Say only how many lines contain the word "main".

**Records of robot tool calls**
▼▼▼

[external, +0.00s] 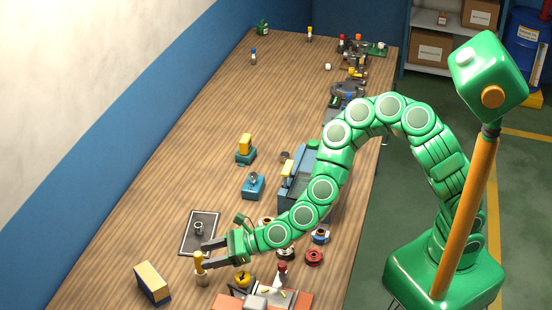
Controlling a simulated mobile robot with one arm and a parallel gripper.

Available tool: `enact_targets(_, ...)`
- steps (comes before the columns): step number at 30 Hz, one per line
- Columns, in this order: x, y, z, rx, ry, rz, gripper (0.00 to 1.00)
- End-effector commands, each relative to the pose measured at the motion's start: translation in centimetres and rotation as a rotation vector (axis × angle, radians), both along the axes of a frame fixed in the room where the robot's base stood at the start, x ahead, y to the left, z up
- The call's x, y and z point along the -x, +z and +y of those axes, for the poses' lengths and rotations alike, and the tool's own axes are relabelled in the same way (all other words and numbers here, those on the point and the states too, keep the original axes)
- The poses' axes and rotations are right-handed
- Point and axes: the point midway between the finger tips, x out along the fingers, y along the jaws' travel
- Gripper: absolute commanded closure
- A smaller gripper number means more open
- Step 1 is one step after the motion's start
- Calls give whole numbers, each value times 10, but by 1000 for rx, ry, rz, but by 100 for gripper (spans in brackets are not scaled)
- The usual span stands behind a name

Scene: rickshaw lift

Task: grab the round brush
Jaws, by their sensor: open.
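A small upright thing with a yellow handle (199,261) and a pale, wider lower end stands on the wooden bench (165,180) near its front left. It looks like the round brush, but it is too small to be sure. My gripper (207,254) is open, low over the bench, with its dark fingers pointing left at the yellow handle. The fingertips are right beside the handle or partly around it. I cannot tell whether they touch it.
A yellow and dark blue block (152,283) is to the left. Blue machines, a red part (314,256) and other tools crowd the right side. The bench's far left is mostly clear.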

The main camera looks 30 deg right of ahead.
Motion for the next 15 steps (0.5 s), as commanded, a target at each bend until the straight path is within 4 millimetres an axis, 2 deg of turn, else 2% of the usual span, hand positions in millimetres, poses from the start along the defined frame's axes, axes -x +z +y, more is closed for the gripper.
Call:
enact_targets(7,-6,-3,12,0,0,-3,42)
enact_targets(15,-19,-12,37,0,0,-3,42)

▲▲▲
▼▼▼

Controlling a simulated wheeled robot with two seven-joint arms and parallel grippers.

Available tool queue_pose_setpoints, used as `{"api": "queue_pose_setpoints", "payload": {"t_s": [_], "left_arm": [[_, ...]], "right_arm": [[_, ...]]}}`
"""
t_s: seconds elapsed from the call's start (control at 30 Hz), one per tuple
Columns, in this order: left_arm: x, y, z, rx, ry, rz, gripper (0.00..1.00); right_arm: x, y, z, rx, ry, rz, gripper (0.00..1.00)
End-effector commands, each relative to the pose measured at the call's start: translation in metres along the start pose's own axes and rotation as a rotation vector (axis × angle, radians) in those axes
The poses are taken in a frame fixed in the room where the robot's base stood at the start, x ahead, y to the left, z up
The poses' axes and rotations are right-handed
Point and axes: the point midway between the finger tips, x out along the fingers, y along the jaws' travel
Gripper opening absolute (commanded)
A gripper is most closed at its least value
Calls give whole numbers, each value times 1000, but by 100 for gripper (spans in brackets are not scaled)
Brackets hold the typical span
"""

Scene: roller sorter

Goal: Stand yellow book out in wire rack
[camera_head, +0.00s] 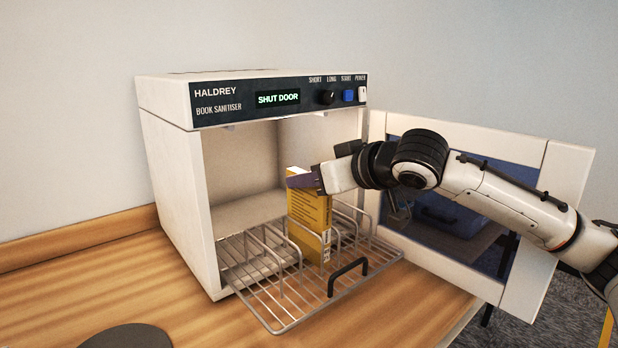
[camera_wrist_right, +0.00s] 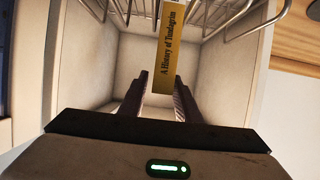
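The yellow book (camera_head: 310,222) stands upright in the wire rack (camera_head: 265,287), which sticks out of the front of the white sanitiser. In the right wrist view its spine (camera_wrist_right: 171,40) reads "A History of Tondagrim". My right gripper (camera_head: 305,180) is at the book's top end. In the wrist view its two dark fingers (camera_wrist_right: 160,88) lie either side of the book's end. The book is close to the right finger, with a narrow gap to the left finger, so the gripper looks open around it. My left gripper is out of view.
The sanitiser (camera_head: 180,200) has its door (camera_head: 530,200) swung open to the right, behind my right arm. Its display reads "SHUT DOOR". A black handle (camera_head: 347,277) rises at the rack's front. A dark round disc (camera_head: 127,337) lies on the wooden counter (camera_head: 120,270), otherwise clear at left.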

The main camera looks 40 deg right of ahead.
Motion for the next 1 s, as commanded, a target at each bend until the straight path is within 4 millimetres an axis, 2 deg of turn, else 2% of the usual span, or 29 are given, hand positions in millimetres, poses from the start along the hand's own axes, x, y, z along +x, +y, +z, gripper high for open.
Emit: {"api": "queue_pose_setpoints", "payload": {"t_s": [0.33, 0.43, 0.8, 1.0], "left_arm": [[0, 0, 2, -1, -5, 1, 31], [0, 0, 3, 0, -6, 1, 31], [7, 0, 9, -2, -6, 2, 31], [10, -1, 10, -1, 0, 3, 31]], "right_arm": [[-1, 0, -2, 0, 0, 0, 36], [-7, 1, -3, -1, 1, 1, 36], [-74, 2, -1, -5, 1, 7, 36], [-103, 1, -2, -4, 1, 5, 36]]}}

▲▲▲
▼▼▼

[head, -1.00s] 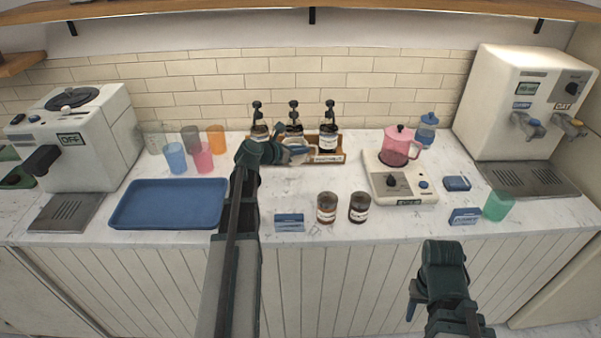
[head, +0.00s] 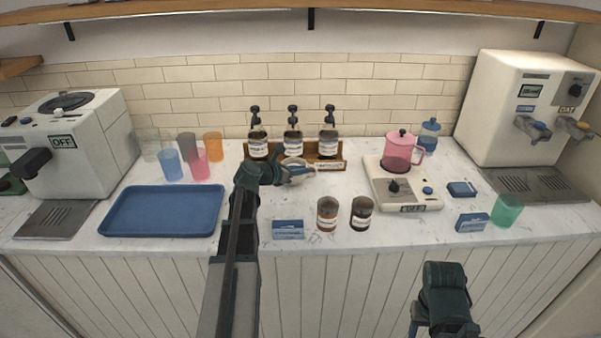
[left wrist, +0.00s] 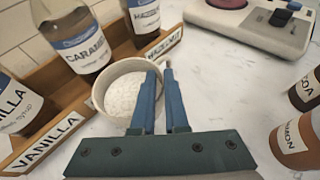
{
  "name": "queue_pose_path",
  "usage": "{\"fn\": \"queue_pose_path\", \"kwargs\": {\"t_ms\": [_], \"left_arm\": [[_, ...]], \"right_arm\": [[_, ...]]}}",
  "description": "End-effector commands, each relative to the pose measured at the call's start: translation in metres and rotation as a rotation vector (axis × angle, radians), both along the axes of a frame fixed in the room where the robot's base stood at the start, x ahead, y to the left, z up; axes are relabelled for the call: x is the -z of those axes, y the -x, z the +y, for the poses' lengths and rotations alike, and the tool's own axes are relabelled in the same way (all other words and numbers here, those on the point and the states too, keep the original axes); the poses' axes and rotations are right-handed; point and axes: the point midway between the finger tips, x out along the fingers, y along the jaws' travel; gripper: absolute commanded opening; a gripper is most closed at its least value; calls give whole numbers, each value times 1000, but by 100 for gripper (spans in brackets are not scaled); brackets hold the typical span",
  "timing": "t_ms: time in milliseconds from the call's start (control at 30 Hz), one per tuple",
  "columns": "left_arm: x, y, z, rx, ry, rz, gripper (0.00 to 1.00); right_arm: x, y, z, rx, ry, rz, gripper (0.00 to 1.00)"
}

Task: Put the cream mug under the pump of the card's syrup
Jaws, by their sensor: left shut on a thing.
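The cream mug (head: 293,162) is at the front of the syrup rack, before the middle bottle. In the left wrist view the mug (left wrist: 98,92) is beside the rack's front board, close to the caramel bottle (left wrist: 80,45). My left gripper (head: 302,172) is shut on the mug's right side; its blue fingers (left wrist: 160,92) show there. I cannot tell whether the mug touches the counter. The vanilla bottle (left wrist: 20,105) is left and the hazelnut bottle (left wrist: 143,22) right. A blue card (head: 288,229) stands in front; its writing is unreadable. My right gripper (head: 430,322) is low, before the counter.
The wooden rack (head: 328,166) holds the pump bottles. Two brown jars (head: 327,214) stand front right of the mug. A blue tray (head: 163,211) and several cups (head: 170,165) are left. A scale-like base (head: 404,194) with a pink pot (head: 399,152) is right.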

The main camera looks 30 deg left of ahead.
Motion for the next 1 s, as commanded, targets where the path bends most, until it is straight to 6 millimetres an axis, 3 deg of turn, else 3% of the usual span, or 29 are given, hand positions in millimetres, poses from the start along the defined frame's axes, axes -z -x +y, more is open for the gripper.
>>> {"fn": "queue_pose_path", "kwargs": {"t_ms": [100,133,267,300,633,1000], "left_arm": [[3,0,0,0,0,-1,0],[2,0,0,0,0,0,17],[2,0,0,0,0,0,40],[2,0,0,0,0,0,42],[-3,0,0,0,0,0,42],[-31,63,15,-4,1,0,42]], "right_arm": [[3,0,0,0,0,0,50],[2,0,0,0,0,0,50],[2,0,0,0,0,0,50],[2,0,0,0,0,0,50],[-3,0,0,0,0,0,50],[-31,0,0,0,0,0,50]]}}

▲▲▲

**EXERCISE RESPONSE**
3